Protection of Non-nationals without Discrimination in France

Country: France
Body: Human Rights Committee
Case: Gueye et al. vs. France
Case number: Communication No. 196/1983
Year of judgement: 1989
PDF of decision

Ibrahim Gueye and 742 other retired Senegalese members of the French Army submitted this case before the Human Rights Committee alleging racial discrimination in French legislation. The petitioners contended that the French law accorded different treatment to those retired army men of Senegalese nationality who served in the French Army before the independence of Senegal in 1960. They also contended that the pension they received was far lower than the retired French army-men of French nationality. The different treatment was initiated with the Finance Act No. 74.1129 of 1974 that cut down the pensions of retired army-men of Senegalese nationality. The French authorities cited the reason of the independence of Senegal from France, the difficulties in ascertaining the background of soldiers of Senegalese nationality and the differences in the economic, financial and social conditions between France and former colonies as the justifications for their action. France also argued that the Human Rights Committee had no competence to hear the case as the alleged discrimination occurred before France entered the Optional Protocol to the International Covenant on Civil and Political Rights that subjected it to the Committee‘s views. However, the Committee observed that it could indeed hear the case as the alleged discrimination continues to occur even after France entered the Optional Protocol.

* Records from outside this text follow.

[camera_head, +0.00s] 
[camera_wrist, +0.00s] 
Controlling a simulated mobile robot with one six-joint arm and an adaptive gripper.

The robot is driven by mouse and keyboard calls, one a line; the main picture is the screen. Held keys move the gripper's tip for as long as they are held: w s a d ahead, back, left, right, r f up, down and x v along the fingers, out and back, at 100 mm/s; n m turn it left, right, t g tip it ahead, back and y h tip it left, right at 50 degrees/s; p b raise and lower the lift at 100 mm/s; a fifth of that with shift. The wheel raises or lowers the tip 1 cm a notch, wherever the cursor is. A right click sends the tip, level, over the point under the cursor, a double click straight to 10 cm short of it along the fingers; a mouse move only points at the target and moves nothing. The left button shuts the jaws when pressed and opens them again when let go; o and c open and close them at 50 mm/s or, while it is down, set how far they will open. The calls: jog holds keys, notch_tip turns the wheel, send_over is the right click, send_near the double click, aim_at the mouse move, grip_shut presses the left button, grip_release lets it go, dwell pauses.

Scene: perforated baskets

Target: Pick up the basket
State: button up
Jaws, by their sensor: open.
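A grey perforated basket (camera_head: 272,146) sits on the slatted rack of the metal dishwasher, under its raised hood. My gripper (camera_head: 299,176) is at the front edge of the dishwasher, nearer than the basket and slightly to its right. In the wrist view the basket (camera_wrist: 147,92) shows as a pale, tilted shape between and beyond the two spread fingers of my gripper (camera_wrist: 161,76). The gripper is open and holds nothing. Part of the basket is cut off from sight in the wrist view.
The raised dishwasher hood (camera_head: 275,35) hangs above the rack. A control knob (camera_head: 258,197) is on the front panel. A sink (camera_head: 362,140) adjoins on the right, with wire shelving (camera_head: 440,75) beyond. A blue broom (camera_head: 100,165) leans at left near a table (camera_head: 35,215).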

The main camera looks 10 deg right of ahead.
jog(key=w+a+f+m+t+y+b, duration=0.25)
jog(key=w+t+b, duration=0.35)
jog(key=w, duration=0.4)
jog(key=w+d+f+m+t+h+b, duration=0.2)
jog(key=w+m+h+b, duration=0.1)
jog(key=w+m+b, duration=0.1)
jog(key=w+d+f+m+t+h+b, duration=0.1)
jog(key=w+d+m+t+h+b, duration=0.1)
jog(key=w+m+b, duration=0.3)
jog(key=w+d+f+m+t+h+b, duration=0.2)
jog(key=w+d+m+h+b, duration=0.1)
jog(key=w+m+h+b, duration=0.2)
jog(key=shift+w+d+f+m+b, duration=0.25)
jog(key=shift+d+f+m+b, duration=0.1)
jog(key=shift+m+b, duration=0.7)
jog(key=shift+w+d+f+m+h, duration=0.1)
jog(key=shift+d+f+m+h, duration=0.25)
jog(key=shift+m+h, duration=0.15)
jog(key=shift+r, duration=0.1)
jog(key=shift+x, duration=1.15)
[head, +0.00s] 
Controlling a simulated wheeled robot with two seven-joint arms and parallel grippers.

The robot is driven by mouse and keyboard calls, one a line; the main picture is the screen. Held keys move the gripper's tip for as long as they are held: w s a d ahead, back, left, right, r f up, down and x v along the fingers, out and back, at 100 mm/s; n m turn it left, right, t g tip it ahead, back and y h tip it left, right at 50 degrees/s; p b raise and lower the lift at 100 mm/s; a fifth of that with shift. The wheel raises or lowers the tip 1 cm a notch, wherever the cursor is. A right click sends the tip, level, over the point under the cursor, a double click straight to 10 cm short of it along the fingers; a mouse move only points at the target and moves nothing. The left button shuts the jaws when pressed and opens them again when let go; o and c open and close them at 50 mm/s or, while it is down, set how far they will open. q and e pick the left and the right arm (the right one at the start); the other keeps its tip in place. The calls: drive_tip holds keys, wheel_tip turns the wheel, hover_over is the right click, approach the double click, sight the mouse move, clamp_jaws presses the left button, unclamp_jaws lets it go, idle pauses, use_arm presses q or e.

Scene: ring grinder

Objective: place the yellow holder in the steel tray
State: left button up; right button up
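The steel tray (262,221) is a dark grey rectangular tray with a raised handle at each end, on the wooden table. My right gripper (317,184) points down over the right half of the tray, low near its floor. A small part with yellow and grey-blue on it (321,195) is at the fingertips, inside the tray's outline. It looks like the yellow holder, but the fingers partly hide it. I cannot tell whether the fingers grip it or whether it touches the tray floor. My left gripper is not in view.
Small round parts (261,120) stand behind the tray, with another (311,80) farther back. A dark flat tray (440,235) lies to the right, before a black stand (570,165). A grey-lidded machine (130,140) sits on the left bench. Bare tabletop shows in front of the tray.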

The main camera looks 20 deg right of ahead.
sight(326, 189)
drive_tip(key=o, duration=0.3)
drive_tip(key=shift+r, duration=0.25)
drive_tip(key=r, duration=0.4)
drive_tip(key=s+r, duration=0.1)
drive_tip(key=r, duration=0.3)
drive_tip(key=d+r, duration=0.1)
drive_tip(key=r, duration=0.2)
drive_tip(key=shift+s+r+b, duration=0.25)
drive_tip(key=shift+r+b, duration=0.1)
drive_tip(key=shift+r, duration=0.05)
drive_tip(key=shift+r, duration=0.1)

Pronouncing its view, the Committee pointed out that the cut in pension amounted to a violation of Article 26 of the International Covenant on Civil and Political Rights, which states that “all persons are equal before the law and are entitled without any discrimination to the equal protection of the law. In this respect, the law shall prohibit any discrimination and guarantee to all persons equal and effective protection against discrimination on any ground such as race, colour, sex, language, religion, political or other opinion, national or social origin, property, birth or other status.” Deliberating the aspect of loss of French nationality on the gain of independence by Senegal, the Committee observed that this situation placed the petitioners in “other status” mentioned in the Covenant.